Unsettling Paradigms

Unsettling Paradigms: The Decolonial Turn in the Humanities Curriculum at Universities in South Africa

Unsettling Paradigms: The Decolonial Turn in the Humanities Curriculum at Universities in South Africa is a five-year supra-institutional collaborative project that brings together eight research-intensive universities: Pretoria, Wits, Free State, Rhodes, Western Cape, Cape Town, Stellenbosch and KwaZulu-Natal. These institutions have indicated and confirmed their commitment to working together on the project, which is both socially and historically relevant. Spurred by recent developments in the social movement for transformation in the higher education landscape, the project will offer fresh insights that will stimulate and strengthen work in the vital but under-researched field of the humanities curriculum at universities in South Africa.
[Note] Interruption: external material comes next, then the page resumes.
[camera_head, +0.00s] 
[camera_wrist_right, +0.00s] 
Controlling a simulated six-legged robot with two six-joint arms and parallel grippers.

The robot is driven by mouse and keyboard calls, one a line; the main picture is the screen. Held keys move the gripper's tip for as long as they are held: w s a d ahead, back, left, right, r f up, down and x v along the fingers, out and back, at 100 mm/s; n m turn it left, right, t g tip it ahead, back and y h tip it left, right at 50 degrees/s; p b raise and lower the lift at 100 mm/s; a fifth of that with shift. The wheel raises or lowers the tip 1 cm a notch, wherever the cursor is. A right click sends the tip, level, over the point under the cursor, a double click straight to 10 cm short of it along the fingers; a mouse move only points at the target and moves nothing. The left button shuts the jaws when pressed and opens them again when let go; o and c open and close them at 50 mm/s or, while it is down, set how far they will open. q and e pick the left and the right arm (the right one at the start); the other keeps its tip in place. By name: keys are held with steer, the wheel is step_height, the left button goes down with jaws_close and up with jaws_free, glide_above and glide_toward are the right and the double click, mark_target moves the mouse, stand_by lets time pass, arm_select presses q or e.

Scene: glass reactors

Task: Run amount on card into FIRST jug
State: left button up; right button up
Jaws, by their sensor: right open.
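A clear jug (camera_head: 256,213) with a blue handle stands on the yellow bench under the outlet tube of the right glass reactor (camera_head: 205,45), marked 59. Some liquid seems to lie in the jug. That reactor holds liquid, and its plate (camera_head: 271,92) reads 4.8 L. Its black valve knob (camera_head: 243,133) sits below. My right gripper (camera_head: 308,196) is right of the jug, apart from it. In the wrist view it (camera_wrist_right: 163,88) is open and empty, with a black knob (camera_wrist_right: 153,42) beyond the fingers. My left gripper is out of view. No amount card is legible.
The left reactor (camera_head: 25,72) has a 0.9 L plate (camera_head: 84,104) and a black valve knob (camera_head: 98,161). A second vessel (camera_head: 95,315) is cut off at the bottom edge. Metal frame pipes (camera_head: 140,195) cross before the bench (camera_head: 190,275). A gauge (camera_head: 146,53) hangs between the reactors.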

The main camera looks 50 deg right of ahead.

A key assumption is that current curricula and modes of delivery at higher education institutions may be lacking in social, contextual and political relevance and require renewed impetus to better promote engagement and critical analysis. The project uses a conceptual lens that considers the ‘decolonial turn’ as an organising frame within which to generate a shift toward an inclusive and democratic curriculum. Received and untested assumptions are also central to any examination of the humanities curriculum, in the first instance, using such an interdisciplinary lens.

While promoting inter-epistemic dialogue and comparative analysis using southern perspectives on knowledge production, this project aims to have a clear and measurable impact on South African universities. Research will focus on the decolonisation and transformation of the academy in terms of rethinking and reforming curricula, redefining pedagogical practices and modes of teaching and learning, shifting staff demographics, and reconfiguring institutional cultures. Attention will also be focused on exposing the hidden curriculum and embedded practices with regard to decision-making structures, linguistic policy, budget allocation, space naming, etcetera. The project will thus foreground the historic legacy of universities in South Africa, and invigorate a debate that should reach beyond the boundaries of academia to consider what it means to be intensively and extensively present in South African public sphere today, and in institutions of higher learning.

Shaped by three interlocking thematic clusters - Theory and Research, Theory and Teaching, and The Hidden Curriculum and Embedded Practices, while also offering an Open Online Knowledge Portal - this pioneering project encompasses some postgraduate education, output-driven research (including creative outputs), as well as national, continent-wide and international cooperation and collaboration.

Unsettling Paradigms: The Decolonial Turn in the Humanities Curriculum at Universities in South Africa is a five-year supra-institutional collaborative project, funded by the Mellon Foundation, that brings together eight research-intensive universities. The University of Pretoria is the hosting institution of the Open Knowledge Portal.